As I write, she is about to announce key positions in her Cabinet, with known climate deniers and skeptics likely to be appointed.

While we are only in the first few hours of her Premiership, Truss has already given clues as to how she will handle the cost of living crisis and soaring energy bills caused by the Ukraine war and profiteering by the oil and gas industry.

Firstly we know what she will not do: She will not help insulate peoples’ homes; she will not help millions out of endemic long term fuel poverty; she will not invest in renewables like solar (which she is against) and she will not bring in a just transition.

What she will do is exacerbate the climate crisis. She will restart fracking again in the UK; issue up to a reported 130 new licenses for oil and gas for the North Sea as well as expand nuclear power.

All of these are completely the wrong solutions to our climate crisis, and in the case of fracking, will lead to huge community opposition.

It is no wonder that commentators are aghast at Truss becoming Prime Minister, with one in the Guardian noting that she will be happy “to let the world burn.”

One opposition councillor from Lancashire, where fracking was halted in 2018, told the local newspaper: “There is a global energy crisis, but fracking is not the answer. We saw the problems with earthquakes that fracking caused in Lancashire…What we need is an energy policy that focuses on renewables and promoting the benefits of green energy.”

The Green Party is calling Truss a “disaster for the climate.”

All of this is entirely predictable, though. Truss could be the most ideologically anti-green and anti-climate Prime Minister the UK has ever had. Even Margaret Thatcher understood that climate change and acid rain were problems.

Truss is a free market ideologue who spent ten years working at Shell. Since being in Government for over a decade, she has made it clear she is against solar power, cutting subsidies to solar when she was Environment Secretary.

Truss is also close to some of the most influential free market think tanks in the UK, including the Institute of Economic Affairs (IEA), with one opposition MP saying she will just become a “puppet” for “dark money” interests in government.

There are deeply worrying signs. She has been a friend of Mark Littlewood, the director of the IEA, for twenty five years.
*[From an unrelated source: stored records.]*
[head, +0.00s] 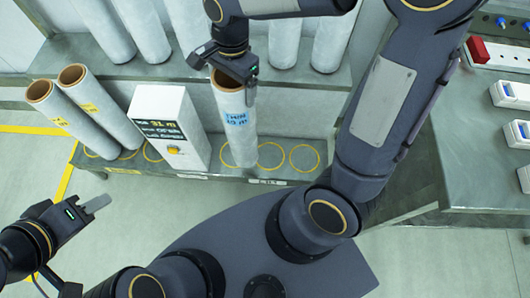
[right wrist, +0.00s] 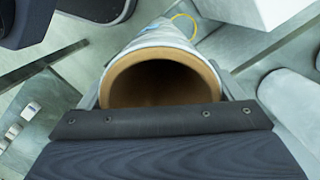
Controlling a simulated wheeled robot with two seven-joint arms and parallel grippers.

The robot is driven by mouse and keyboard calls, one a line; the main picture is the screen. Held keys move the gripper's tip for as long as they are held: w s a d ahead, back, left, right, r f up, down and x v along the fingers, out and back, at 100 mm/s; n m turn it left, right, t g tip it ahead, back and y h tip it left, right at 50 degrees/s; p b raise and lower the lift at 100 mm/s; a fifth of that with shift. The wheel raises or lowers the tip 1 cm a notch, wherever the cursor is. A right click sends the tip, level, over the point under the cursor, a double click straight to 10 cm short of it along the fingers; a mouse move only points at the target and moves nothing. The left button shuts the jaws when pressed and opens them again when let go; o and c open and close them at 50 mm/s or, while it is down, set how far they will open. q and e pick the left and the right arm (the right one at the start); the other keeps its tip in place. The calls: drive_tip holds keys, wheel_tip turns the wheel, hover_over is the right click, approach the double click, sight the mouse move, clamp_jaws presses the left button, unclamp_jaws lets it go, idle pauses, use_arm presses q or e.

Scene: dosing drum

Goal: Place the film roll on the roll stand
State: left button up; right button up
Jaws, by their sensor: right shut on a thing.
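The film roll (head: 236,125), a white tube with a brown core and blue lettering, hangs nearly upright in my right gripper (head: 228,78). The gripper is shut on its upper end. In the right wrist view the roll's open brown rim (right wrist: 165,62) lies between the fingers. The roll's lower end is over or on a yellow ring of the grey roll stand (head: 200,172); I cannot tell whether it touches. Part of a yellow ring (right wrist: 184,18) shows beside its far end. My left gripper (head: 97,204) is at the lower left, away from the roll, its jaw gap unclear.
Two leaning rolls (head: 75,105) stand at the stand's left. A white box with a dark display (head: 170,130) stands between them and the held roll. Two ringed spots right of the held roll are bare. More rolls (head: 145,30) stand behind. A bench with switches (head: 490,130) is at right.

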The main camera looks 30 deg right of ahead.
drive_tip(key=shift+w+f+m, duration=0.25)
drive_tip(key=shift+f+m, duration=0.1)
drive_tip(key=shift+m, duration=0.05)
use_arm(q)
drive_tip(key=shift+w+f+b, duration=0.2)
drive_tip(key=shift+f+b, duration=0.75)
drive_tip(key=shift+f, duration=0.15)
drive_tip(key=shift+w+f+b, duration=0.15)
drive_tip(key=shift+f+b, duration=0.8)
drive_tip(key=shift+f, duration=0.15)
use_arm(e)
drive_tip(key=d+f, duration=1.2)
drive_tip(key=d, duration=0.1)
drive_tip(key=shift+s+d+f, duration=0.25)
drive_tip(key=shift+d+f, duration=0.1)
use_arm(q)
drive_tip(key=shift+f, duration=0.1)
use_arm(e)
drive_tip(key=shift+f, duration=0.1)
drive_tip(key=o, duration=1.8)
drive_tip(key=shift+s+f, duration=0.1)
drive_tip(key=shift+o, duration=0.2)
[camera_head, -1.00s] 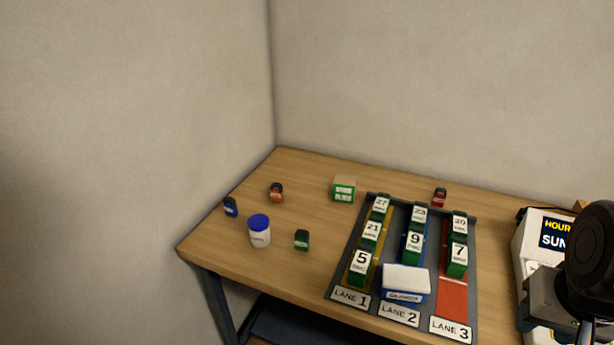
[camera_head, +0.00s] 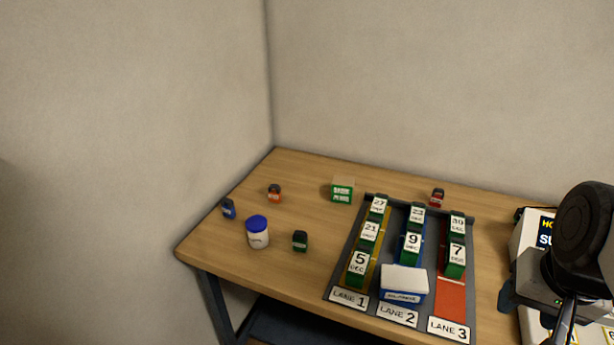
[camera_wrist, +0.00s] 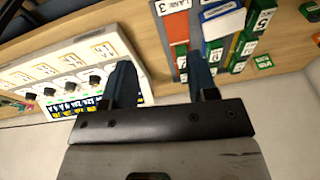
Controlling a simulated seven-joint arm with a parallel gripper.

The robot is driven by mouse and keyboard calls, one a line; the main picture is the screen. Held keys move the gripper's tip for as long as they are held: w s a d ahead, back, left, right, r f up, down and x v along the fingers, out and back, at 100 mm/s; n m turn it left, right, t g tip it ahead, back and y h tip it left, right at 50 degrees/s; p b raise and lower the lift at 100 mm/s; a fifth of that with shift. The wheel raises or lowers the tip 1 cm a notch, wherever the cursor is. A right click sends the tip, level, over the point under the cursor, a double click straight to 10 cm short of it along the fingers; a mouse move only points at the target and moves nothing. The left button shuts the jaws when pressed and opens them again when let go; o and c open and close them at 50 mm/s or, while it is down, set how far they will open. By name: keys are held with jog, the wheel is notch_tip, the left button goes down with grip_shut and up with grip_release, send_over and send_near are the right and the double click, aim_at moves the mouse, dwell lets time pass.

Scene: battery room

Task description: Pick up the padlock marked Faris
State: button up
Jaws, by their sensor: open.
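Several small padlocks stand on the wooden table: a blue one (camera_head: 229,209) and an orange one (camera_head: 274,194) at the left, a dark green one (camera_head: 300,241) in front, and a red one (camera_head: 437,198) at the back behind the lane rack. Their labels are too small to read, so I cannot tell which is marked Faris. My gripper (camera_wrist: 162,78) is open in the wrist view, with nothing between its two dark fingers. In the head view my arm is at the right edge, well away from the padlocks on the left.
A rack (camera_head: 333,283) with three lanes holds numbered green blocks and a white-and-blue box (camera_head: 404,282). A blue-lidded white jar (camera_head: 257,234) and a green box (camera_head: 343,189) stand left of it. A white unit (camera_wrist: 75,70) is near my gripper. Walls border the table.

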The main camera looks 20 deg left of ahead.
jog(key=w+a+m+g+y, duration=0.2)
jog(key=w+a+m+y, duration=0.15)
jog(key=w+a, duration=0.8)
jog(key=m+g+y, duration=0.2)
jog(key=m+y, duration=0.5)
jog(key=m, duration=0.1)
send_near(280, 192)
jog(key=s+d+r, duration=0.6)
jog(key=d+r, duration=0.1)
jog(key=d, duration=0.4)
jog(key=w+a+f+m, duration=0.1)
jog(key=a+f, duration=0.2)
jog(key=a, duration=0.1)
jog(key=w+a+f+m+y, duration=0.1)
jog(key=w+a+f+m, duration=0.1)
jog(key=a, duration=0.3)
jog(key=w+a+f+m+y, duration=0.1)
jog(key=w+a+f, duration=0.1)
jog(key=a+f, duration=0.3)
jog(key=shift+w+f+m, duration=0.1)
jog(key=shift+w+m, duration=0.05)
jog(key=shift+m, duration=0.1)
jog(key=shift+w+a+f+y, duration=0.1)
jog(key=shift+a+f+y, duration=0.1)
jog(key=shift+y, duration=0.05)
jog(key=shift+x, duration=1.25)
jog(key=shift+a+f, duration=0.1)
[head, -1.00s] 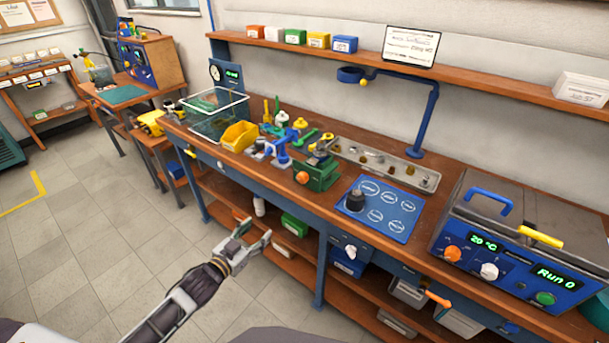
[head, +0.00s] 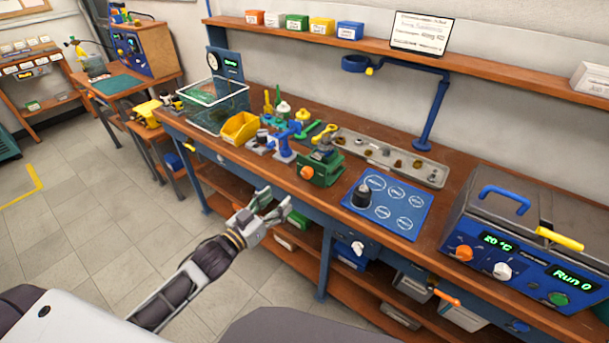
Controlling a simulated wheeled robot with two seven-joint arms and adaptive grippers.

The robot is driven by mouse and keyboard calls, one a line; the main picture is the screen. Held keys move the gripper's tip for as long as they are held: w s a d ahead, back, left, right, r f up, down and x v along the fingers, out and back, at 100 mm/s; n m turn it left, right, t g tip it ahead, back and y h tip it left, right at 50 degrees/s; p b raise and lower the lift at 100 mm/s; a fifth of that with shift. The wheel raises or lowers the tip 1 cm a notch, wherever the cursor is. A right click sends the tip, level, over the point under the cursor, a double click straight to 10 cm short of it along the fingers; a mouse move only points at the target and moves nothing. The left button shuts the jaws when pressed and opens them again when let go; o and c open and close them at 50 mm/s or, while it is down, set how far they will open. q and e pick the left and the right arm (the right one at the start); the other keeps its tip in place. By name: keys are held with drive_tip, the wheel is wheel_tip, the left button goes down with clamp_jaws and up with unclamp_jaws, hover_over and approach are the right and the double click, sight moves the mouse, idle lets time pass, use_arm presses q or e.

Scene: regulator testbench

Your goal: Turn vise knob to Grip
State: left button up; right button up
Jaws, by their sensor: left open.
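A green block-shaped fixture (head: 320,170), which looks like the vise, sits near the front edge of the workbench. An orange knob (head: 306,173) is on its front face, and a dark part rests on top. Any marks by the knob are too small to read. My left gripper (head: 276,203) is open and empty, with its fingers pointing toward the bench. In the picture it is below and left of the green fixture, in front of the bench and apart from the knob. My right gripper is not in view.
A blue mat (head: 408,224) with a black knob-like part (head: 361,196) lies right of the fixture. A blue stand (head: 281,142) and a yellow bin (head: 240,128) are left. A steel bath (head: 530,215) fills the right end.

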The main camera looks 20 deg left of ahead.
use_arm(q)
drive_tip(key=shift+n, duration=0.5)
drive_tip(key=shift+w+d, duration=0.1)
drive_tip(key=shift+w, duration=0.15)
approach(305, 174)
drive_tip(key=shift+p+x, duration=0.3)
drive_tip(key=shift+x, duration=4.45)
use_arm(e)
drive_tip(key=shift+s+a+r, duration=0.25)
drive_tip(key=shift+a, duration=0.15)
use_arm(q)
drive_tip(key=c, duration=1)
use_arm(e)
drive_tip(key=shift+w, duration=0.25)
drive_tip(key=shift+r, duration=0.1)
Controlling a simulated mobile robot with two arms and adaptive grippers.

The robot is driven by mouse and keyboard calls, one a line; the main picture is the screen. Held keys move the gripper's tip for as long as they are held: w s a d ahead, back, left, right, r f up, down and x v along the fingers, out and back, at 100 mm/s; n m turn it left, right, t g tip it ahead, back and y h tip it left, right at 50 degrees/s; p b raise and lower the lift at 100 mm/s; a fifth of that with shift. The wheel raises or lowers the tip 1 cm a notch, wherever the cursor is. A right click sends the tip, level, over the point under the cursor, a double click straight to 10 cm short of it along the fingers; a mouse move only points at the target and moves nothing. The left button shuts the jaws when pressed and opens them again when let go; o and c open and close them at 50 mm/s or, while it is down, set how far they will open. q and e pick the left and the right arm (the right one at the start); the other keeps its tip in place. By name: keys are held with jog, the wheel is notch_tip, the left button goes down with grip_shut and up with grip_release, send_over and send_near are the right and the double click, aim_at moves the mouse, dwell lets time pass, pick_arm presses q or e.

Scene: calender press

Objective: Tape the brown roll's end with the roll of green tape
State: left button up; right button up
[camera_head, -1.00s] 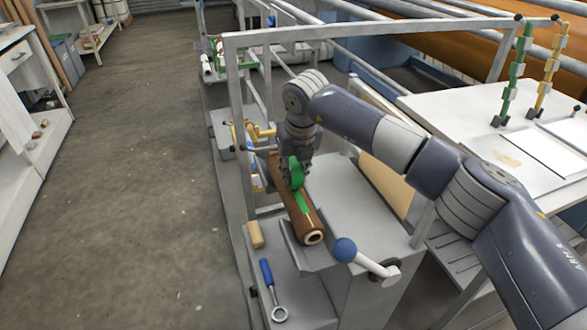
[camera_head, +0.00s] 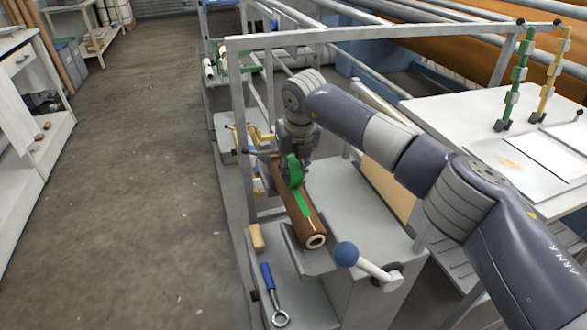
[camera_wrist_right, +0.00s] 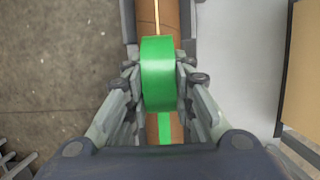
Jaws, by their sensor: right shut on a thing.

The IEA, which has a history of being funded by oil and tobacco companies, but which does not officially disclose its funding, once led the climate denial movement in the UK.

Truss has made numerous video appearances with the IEA, and in one she clearly describes herself as a “libertarian.” In a recent Youtube video, Littlewood called Truss a “Free marketeer from head to toe.”

In the past, Truss has tried to hide her meetings with the IEA, despite this being against parliamentary rules. She was then criticized when a Minister at the Department of International Trade for appointing representatives both the IEA and another right wing think tank, the Adam Smith Institute to a departmental “Advisory Group”.

The IEA’s sphere of influence will be all over Truss as Prime Minister, including via Littlewood and Ruth Porter, a member of her current campaign team and an alumna of the IEA.

She is also close to the influential economist, Patrick Minford, who is a fellow at the Centre for Brexit Policy and led Economists for Free Trade, both of which have strong ties to the UK’s current leading climate denial group, the Global Warming Policy Foundation.

But Britain’s new Prime Minister is not only close to so called “dark money” think tanks in the UK, but also Washington. In 2018 in a trip to DC, she met the Koch funded Heritage Foundation, American Enterprise Institute, as well as CATO and American Legislative Exchange Council (ALEC).

Yesterday, the UK website, Open Democracy, quoted a former Obama administration warning about Truss’ links to the US groups, such as Heritage and American Enterprise Institute. “You should be concerned if the tactics used by those groups are applied in the UK, because they have polarised the issue of climate change to the point that there is zero space for political debate, negotiation and compromise from the Republican Party”, he said.

Riley Dunlap, a professor at the Oklahoma State University, an expert on climate denial groups, told Open Democracy “Truss’s ties to these lobby groups are a bad omen for climate change policy making….She’ll keep the Tories from doing anything helpful unless really pressured, which seems unlikely.”